** BEGIN Material provided **

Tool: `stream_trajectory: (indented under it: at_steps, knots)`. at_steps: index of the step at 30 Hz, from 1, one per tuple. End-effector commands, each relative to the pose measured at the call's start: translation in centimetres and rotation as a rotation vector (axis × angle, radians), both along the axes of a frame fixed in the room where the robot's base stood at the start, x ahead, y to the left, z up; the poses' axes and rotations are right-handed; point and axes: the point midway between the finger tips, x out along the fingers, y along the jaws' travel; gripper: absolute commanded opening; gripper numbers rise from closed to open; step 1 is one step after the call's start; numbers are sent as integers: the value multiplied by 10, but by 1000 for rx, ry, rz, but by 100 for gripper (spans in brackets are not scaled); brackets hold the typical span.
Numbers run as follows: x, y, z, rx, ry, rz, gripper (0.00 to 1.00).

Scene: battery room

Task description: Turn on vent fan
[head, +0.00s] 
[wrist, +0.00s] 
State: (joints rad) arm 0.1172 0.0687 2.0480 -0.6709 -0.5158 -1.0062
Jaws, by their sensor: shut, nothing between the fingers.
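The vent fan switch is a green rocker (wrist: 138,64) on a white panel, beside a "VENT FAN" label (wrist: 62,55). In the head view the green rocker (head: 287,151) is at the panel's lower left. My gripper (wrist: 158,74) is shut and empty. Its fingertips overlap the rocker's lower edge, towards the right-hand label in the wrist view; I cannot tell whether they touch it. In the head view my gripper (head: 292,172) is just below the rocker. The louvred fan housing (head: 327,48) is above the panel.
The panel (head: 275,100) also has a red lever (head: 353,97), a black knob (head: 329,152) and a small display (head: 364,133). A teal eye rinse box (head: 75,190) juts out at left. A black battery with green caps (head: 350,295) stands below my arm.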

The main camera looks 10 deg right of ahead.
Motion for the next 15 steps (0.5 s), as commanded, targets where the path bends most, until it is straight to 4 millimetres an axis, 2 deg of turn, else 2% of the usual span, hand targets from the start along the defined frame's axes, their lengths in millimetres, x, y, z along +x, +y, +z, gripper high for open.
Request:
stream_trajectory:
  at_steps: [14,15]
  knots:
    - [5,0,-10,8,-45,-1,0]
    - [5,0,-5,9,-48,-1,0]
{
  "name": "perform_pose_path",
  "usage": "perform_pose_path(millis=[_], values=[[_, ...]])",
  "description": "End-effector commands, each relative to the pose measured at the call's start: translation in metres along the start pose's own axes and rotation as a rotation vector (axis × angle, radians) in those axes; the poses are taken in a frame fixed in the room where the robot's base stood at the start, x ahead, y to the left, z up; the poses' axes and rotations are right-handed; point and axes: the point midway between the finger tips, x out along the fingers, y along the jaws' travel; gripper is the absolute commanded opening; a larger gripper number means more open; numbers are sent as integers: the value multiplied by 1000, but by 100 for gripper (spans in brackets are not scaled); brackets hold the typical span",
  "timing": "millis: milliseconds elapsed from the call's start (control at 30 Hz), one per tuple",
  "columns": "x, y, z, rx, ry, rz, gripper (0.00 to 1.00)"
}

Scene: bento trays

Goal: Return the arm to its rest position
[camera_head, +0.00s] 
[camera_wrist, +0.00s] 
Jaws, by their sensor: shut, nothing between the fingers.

** END Material provided **

=== Your goal ===
Extract every line above exactly as it stands.

=== Expected output ===
Tool: `stream_trajectory: (indented under it: at_steps, knots)`. at_steps: index of the step at 30 Hz, from 1, one per tuple. End-effector commands, each relative to the pose measured at the call's start: translation in centimetres and rotation as a rotation vector (axis × angle, radians), both along the axes of a frame fixed in the room where the robot's base stood at the start, x ahead, y to the left, z up; the poses' axes and rotations are right-handed; point and axes: the point midway between the finger tips, x out along the fingers, y along the jaws' travel; gripper: absolute commanded opening; gripper numbers rise from closed to open; step 1 is one step after the call's start; numbers are sent as integers: the value multiplied by 10, but by 1000 for rx, ry, rz, but by 100 for gripper (spans in brackets are not scaled); brackets hold the typical span.
Numbers run as follows: x, y, z, rx, ry, rz, gripper (0.00 to 1.00).

Scene: battery room

Task description: Turn on vent fan
[head, +0.00s] 
[wrist, +0.00s] 
State: (joints rad) arm 0.1172 0.0687 2.0480 -0.6709 -0.5158 -1.0062
Jaws, by their sensor: shut, nothing between the fingers.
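The vent fan switch is a green rocker (wrist: 138,64) on a white panel, beside a "VENT FAN" label (wrist: 62,55). In the head view the green rocker (head: 287,151) is at the panel's lower left. My gripper (wrist: 158,74) is shut and empty. Its fingertips overlap the rocker's lower edge, towards the right-hand label in the wrist view; I cannot tell whether they touch it. In the head view my gripper (head: 292,172) is just below the rocker. The louvred fan housing (head: 327,48) is above the panel.
The panel (head: 275,100) also has a red lever (head: 353,97), a black knob (head: 329,152) and a small display (head: 364,133). A teal eye rinse box (head: 75,190) juts out at left. A black battery with green caps (head: 350,295) stands below my arm.

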The main camera looks 10 deg right of ahead.
Motion for the next 15 steps (0.5 s), as commanded, targets where the path bends most, until it is straight to 4 millimetres an axis, 2 deg of turn, else 2% of the usual span, hand targets from the start along the defined frame's axes, their lengths in millimetres, x, y, z along +x, +y, +z, gripper high for open.
Request:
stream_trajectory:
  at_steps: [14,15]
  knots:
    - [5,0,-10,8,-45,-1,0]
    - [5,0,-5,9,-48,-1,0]
{
  "name": "perform_pose_path",
  "usage": "perform_pose_path(millis=[_], values=[[_, ...]])",
  "description": "End-effector commands, each relative to the pose measured at the call's start: translation in metres along the start pose's own axes and rotation as a rotation vector (axis × angle, radians) in those axes; the poses are taken in a frame fixed in the room where the robot's base stood at the start, x ahead, y to the left, z up; the poses' axes and rotations are right-handed; point and axes: the point midway between the finger tips, x out along the fingers, y along the jaws' travel; gripper is the absolute commanded opening; a larger gripper number means more open; numbers are sent as integers: the value multiplied by 1000, but by 100 for gripper (spans in brackets are not scaled); brackets hold the typical span",
  "timing": "millis: milliseconds elapsed from the call's start (control at 30 Hz), one per tuple",
  "columns": "x, y, z, rx, ry, rz, gripper (0.00 to 1.00)"
}

Scene: bento trays

Goal: Return the arm to its rest position
[camera_head, +0.00s] 
[camera_wrist, +0.00s] 
Jaws, by their sensor: shut, nothing between the fingers.

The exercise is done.